§ EXERCISE
Retype everything from the line that contains "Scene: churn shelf" down to the line that contains "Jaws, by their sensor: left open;", inclusive, without altering or adding anything.
══ SUPPLIED MATERIAL
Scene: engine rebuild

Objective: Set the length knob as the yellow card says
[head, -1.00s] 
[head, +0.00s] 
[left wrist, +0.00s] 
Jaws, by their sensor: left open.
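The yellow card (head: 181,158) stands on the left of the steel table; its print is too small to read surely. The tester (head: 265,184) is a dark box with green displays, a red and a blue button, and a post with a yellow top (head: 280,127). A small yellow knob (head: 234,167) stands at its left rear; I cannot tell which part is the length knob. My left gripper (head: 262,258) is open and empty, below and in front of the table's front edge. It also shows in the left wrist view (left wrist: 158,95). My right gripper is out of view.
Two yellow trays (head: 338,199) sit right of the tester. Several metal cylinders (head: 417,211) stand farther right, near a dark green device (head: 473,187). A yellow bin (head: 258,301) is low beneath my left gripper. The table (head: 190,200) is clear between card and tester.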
════
══ SUPPLIED MATERIAL
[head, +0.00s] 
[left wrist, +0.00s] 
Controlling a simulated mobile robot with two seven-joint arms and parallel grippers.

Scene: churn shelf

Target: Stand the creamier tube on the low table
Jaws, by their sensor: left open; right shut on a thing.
════
§ EXERCISE RESPONSE
Scene: churn shelf

Target: Stand the creamier tube on the low table
Jaws, by their sensor: left open; right shut on a thing.

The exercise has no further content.